The Session Drummer tool is great to get some stylistically appropriate beats, though its user interface impementation is a bit clumsy. There are other tools like Band In the Box or Jammer that will create pretty darn good, stylistically appropriate MIDI drum parts with fills etc. (and bass parts and keyboard and guitar parts as well).

Using drum loop CDs is another way, you can get great-sounding and great-feeling drum parts this way, but you have much less control over them than you do with MIDI sequences. With good drum voices in a softsynth or external module, well-played MIDI parts can sound nearly as good as a well-miked drum kit, with far less effort.

Before I sign off, one more nice thing about a drum machine is that you can plug it into a PA system and not have to worry about bringing a computer to the gig... as long as the drum machine has enough memory to hold all the patterns and songs you need.
 
If you have PA9 are you not able to install the session drummer, and have S3 Access it?

Also the easiest way that I have found to do drums is musiclab.com "Slicey drummer". Slicey can make the track for you like session. Only easier i think.
They have a fully functional 15 day trail version.
And for just $119., you can get both the slicey drummer and fill-in drummer.

Another cool program is fxpansion's DR-008. (This program comes with smartloops dry drum kit. Which is awesome, imo). It you can get this program set up with a midi keyboard or something you can tap out your own tracks.

dana
 
mishappen said:
If you have PA9 are you not able to install the session drummer, and have S3 Access it?

Also the easiest way that I have found to do drums is musiclab.com "Slicey drummer". Slicey can make the track for you like session. Only easier i think.
They have a fully functional 15 day trail version.
And for just $119., you can get both the slicey drummer and fill-in drummer.

Another cool program is fxpansion's DR-008. (This program comes with smartloops dry drum kit. Which is awesome, imo). It you can get this program set up with a midi keyboard or something you can tap out your own tracks.

dana

thanks...
I have PA9 at home on my system, and do have Session Drummer already. This is why I am familiar with it. As of yet, I haven't loaded the new Sonar 3 into the new system at school which has no prior Cakewalk system on it.

I'm a bit confused at this point, because reading Cakewalk's forum, it appears as if Sonar 3 does come with a version of Session Drummer on it. Are you folks aware of it being there or not?
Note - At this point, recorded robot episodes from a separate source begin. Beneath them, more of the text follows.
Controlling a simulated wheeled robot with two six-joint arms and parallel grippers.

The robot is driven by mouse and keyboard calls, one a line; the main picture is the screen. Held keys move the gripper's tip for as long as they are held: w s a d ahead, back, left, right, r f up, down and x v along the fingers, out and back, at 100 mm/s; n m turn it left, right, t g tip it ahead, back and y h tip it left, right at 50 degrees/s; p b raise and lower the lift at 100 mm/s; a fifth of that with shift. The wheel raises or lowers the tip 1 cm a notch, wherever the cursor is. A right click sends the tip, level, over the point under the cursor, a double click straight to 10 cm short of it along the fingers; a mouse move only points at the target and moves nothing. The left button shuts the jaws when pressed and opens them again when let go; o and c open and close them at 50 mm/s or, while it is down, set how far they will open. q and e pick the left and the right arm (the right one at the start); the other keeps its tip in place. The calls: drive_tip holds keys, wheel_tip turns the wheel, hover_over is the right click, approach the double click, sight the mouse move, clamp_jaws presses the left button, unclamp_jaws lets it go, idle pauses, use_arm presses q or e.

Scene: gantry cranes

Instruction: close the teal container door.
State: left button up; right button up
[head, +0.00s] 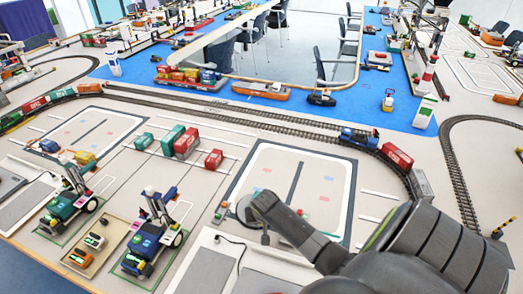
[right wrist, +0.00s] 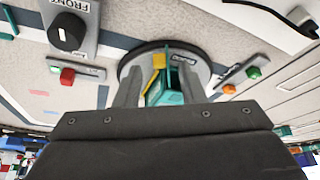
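In the right wrist view a small teal piece (right wrist: 166,93) with a yellow part (right wrist: 159,62) stands on a round grey base (right wrist: 203,62) with a dark label. The two fingers of my right gripper (right wrist: 160,88) reach down on either side of the teal piece, spread apart. I cannot tell whether either finger touches it. In the head view my right gripper (head: 248,211) is low at the near edge of the white-outlined pad, and it hides most of the round base. A door on the teal piece cannot be made out. My left gripper is not in view.
Beside the base are a panel with a black knob (right wrist: 68,32), a red button (right wrist: 67,76) and green (right wrist: 254,72) and orange buttons. Teal containers (head: 172,139) and red containers (head: 187,142) stand left of the pad.

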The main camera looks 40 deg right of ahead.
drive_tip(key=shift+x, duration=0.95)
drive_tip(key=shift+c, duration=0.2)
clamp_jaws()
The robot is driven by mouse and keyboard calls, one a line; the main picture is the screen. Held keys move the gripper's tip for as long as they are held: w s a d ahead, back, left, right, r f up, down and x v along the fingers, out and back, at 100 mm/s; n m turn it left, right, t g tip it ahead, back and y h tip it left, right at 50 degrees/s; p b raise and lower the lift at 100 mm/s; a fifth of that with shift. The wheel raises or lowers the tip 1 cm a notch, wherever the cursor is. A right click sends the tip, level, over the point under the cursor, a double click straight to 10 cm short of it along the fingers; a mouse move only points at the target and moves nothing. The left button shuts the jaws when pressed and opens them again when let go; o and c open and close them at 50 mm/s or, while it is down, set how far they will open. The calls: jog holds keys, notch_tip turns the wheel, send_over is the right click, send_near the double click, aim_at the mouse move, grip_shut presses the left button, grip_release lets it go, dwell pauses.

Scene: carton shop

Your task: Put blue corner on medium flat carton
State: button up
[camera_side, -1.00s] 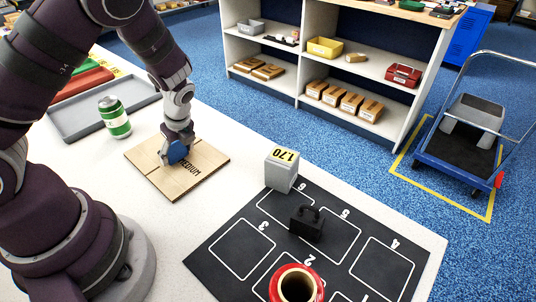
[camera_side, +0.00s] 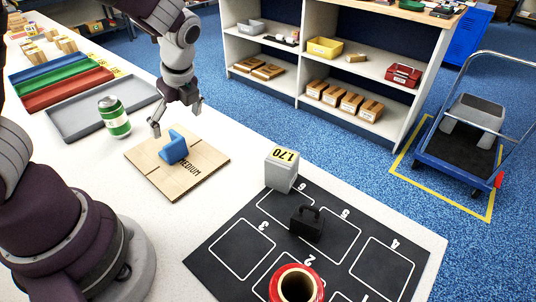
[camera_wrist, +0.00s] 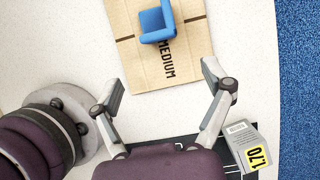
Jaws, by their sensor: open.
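The blue corner (camera_side: 174,147) rests on the medium flat carton (camera_side: 200,158), a tan flat sheet marked MEDIUM lying on the white table. In the wrist view the blue corner (camera_wrist: 157,22) sits on the carton (camera_wrist: 188,55), just above the printed word. My gripper (camera_side: 177,118) is open and empty, raised above and behind the corner in the side view, apart from it. In the wrist view my gripper's fingers (camera_wrist: 160,80) are spread wide, with the corner beyond their tips.

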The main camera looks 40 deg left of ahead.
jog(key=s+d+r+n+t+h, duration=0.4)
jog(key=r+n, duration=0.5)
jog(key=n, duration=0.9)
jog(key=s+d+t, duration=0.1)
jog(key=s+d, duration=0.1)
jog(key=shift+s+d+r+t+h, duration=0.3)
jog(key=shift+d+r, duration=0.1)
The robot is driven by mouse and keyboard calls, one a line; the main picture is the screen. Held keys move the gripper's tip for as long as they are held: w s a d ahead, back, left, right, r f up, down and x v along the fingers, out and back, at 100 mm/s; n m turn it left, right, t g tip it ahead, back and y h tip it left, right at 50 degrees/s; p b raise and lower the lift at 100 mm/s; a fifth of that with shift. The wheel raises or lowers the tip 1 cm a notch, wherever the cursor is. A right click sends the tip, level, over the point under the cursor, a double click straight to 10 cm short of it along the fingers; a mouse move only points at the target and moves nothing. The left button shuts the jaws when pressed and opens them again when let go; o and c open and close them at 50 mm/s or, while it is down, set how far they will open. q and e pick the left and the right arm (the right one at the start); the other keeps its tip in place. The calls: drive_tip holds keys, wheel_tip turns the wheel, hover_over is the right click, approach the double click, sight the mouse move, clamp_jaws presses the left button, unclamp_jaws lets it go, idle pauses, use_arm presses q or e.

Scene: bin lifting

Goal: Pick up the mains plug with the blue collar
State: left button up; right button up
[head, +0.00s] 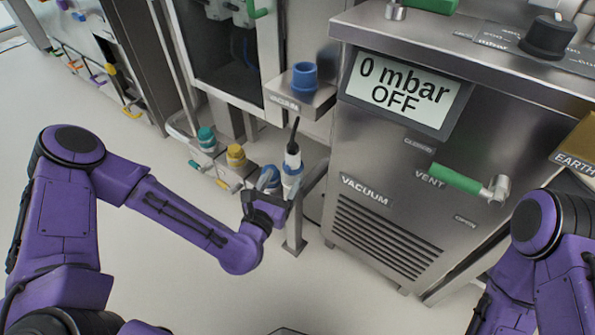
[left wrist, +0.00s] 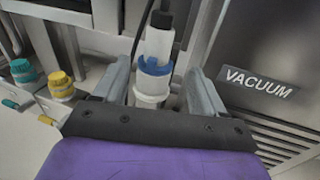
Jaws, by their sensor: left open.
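The mains plug with the blue collar (head: 292,162) is upright, with a white body and a dark cable running up from its top. It also shows in the left wrist view (left wrist: 155,68), standing between the two grey fingers of my left gripper (left wrist: 158,80). In the head view my left gripper (head: 291,180) is at the plug, one finger on each side. It is open; a gap shows between plug and fingers in the left wrist view. The plug's lower end is hidden behind the gripper. My right gripper is out of view.
A blue socket (head: 305,80) sits on a metal bracket above the plug. The steel vacuum cabinet (head: 385,215) stands close on the right, its display reading 0 mbar OFF. Teal (head: 207,138) and yellow (head: 236,156) connectors stand to the left. A green vent handle (head: 456,178) sticks out of the cabinet.

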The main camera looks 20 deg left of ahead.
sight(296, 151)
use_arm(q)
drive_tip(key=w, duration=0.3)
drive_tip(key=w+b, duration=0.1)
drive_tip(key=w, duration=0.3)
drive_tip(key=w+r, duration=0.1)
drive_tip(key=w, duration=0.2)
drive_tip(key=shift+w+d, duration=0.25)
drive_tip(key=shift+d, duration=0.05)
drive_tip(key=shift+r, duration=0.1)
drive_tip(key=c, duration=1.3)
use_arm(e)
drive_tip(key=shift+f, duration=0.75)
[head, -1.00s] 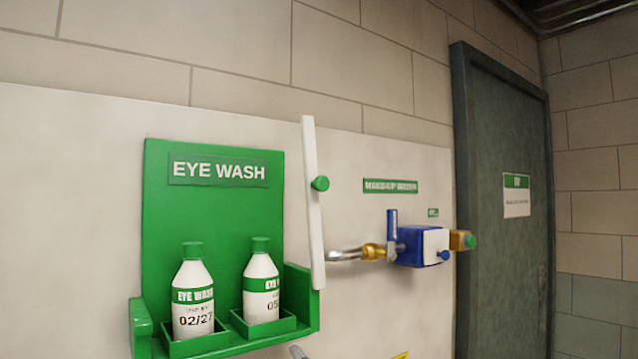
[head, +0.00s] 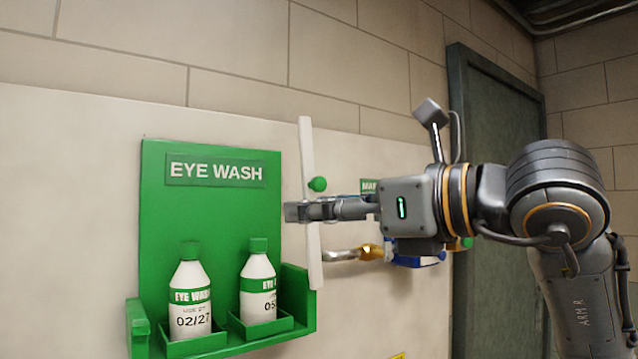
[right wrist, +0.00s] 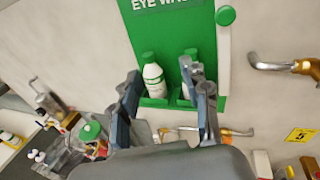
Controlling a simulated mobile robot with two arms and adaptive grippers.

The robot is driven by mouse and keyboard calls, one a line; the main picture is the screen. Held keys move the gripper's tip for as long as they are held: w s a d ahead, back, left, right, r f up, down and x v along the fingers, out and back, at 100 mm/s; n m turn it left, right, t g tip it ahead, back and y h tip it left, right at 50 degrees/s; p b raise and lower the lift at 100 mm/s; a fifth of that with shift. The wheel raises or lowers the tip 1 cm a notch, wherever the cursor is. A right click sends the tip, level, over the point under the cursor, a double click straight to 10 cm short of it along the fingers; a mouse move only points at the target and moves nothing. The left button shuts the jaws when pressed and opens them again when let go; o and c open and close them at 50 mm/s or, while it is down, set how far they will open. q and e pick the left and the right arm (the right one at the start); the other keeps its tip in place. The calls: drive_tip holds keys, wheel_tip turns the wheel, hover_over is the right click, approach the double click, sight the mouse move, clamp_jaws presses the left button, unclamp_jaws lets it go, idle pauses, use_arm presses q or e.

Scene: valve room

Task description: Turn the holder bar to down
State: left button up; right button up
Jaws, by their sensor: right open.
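The holder bar is a long white bar (head: 305,150) standing nearly upright at the right edge of the green EYE WASH holder (head: 215,225). A green knob (head: 317,184) sits on its upper part. My right gripper (head: 290,212) comes in from the right and its fingers cross in front of the bar below the knob, hiding part of it. In the right wrist view the open fingers (right wrist: 161,72) point toward the bottles, and the bar (right wrist: 223,60) lies to their right, not between them. I cannot tell whether they touch it. My left gripper is not in view.
Two white bottles, one left (head: 190,290) and one right (head: 258,285), stand in the holder's trays. A pipe (head: 345,255) and blue valve, partly hidden by my arm, are right of the bar. A dark door (head: 480,110) is further right.

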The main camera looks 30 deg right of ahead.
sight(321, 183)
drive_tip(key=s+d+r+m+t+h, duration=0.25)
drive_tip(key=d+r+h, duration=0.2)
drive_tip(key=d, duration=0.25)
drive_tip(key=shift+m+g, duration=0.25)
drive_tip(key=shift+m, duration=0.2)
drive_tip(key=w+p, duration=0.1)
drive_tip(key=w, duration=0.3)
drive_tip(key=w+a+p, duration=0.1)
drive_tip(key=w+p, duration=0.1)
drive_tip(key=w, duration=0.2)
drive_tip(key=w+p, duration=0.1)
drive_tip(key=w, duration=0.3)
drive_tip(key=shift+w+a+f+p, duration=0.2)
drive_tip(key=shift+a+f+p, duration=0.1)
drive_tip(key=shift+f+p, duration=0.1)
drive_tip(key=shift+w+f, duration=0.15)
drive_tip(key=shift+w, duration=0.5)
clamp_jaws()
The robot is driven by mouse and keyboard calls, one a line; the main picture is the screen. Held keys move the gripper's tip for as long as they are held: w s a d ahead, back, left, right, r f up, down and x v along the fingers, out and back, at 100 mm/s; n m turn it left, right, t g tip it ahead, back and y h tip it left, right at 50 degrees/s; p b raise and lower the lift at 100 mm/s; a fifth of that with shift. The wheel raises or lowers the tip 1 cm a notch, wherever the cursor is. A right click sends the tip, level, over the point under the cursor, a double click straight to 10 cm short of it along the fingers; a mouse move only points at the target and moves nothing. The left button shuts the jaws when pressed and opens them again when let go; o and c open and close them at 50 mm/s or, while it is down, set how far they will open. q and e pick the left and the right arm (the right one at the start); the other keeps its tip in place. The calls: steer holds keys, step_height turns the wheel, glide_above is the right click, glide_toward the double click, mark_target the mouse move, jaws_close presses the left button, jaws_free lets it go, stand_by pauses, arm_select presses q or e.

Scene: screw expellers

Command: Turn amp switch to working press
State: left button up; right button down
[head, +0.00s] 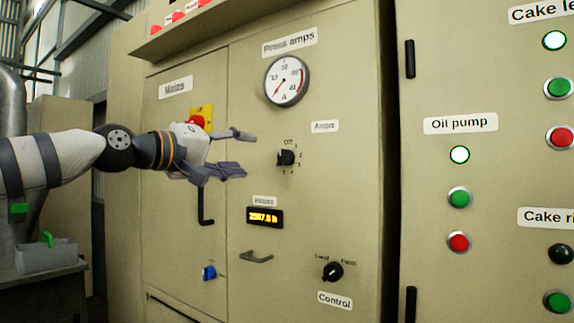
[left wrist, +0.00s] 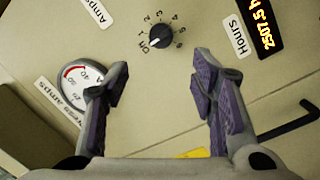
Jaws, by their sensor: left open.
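The amp switch is a black rotary knob (head: 285,157) on the beige cabinet door, left of and below the "Amps" label (head: 325,126). It has an off mark and several numbers around it. In the left wrist view the knob (left wrist: 158,36) sits ahead of my fingertips, roughly centred between them. My right gripper is not in view.
The press amps gauge (head: 287,81) is above the knob. The hours display (head: 265,217), a door handle (head: 257,257) and the control knob (head: 333,271) are below. A red mains switch (head: 196,122) is behind my left gripper. Buttons line the right cabinet (head: 459,198).

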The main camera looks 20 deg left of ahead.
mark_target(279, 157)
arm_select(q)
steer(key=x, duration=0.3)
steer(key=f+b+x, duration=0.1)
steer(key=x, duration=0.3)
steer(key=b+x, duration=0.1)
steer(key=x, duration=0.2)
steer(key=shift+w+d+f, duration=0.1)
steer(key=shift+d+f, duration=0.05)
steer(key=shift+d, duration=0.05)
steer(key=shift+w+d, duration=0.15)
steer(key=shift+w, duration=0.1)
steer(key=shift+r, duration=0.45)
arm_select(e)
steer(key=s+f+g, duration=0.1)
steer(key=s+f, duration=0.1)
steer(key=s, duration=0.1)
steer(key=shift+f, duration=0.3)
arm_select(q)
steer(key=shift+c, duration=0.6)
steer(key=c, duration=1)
Thanks for the heads up on hte slicey drummer and fill-in. I'll have to keep those in mind.
peace

bloozguy
 
bloozguy

Your in luck!
I just reinstalled S3Producer, and it does have session drummer listed in the midi fx list.

If you like session drummer, I think you would like slicey as well.

dana
 
mishappen said:
bloozguy

Your in luck!
I just reinstalled S3Producer, and it does have session drummer listed in the midi fx list.

If you like session drummer, I think you would like slicey as well.

dana

'course "Producer" is the $200 higher stepped up version of regular Sonar 3...so, perhaps that is a distinction owners of Producer now enjoy.

I was glad though to get your suggestions, and checking out the web pages of those products I get a feeling in time I'll be settin' the system up to offer some cool options in the rhythm department.